## CHALLENGE
Work out the number of lines containing "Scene". Answer with nothing but that number.
* START GIVEN DATA *
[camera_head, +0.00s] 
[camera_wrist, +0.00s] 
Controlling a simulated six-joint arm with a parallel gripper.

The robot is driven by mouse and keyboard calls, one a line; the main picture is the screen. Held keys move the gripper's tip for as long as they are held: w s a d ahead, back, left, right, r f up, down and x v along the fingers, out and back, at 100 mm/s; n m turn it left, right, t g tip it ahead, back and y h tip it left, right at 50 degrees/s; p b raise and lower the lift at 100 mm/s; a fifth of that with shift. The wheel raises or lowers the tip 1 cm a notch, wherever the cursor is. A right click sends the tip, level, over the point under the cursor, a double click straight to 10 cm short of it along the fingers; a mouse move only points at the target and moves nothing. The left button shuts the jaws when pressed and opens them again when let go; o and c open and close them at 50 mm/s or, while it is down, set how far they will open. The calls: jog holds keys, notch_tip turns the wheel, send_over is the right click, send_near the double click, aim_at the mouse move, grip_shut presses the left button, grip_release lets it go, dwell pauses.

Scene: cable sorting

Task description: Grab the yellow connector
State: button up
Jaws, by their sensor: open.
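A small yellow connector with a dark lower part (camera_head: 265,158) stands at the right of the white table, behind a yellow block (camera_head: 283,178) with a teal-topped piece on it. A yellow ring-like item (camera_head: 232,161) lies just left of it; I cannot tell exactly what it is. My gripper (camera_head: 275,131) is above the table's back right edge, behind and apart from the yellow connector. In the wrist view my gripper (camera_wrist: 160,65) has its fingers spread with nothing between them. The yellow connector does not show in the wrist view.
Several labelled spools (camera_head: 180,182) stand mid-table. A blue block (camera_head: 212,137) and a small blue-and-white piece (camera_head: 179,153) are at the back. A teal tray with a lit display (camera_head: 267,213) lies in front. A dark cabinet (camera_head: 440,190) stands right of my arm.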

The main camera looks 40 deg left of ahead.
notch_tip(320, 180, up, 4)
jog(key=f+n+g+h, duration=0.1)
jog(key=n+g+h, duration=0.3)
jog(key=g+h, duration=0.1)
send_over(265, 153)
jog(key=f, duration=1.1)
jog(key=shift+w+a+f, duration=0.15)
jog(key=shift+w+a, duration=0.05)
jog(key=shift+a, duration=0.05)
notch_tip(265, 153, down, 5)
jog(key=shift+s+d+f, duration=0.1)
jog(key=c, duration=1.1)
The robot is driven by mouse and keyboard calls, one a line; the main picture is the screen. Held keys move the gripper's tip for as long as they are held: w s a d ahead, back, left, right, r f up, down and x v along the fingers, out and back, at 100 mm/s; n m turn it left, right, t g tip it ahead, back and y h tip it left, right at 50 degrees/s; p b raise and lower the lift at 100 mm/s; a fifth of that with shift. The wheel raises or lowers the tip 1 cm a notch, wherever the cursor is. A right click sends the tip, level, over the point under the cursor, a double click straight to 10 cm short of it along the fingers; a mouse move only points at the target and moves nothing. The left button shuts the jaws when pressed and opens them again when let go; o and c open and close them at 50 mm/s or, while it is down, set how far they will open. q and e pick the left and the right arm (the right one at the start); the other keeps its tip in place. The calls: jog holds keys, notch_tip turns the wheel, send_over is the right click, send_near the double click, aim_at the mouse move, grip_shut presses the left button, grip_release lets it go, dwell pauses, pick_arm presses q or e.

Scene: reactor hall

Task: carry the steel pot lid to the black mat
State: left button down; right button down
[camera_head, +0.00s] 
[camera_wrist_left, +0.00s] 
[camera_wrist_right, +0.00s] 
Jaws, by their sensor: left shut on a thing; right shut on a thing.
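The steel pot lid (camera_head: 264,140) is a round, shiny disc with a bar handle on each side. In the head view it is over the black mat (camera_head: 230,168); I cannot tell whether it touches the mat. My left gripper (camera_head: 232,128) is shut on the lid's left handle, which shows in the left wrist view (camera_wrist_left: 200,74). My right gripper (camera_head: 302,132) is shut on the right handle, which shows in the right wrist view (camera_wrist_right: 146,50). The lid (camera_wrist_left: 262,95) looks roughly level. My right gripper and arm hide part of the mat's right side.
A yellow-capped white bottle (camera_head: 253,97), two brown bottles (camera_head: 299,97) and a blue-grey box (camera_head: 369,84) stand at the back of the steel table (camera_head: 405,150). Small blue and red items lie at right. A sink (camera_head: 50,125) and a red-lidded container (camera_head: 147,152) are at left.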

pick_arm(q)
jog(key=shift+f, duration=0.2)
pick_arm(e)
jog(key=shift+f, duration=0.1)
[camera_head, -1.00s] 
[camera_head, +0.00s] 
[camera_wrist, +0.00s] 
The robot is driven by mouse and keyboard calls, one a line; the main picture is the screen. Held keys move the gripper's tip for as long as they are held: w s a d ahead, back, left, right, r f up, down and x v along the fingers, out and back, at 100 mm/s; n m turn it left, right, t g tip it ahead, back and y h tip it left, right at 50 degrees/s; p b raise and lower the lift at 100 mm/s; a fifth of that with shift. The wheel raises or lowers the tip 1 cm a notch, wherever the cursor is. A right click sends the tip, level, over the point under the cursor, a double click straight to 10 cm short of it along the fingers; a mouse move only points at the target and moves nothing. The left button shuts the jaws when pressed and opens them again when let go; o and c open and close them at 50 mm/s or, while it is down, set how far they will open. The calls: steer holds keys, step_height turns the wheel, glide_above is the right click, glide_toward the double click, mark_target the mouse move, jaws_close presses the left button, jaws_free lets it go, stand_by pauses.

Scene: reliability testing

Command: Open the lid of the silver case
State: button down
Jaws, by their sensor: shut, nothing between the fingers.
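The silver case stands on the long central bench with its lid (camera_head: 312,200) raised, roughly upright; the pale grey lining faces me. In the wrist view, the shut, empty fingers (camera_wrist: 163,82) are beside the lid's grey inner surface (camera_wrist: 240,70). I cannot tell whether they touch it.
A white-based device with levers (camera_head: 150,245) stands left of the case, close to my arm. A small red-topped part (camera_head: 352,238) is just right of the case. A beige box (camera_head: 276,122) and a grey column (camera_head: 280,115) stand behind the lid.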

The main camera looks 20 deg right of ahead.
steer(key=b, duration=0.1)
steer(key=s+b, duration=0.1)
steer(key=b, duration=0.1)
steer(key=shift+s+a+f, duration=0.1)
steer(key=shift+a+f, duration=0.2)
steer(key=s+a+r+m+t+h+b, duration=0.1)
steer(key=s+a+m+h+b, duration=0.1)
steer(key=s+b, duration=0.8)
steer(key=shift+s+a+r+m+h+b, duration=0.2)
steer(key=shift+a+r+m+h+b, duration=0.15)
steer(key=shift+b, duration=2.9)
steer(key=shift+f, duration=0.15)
* END GIVEN DATA *
## WRITTEN RESPONSE
3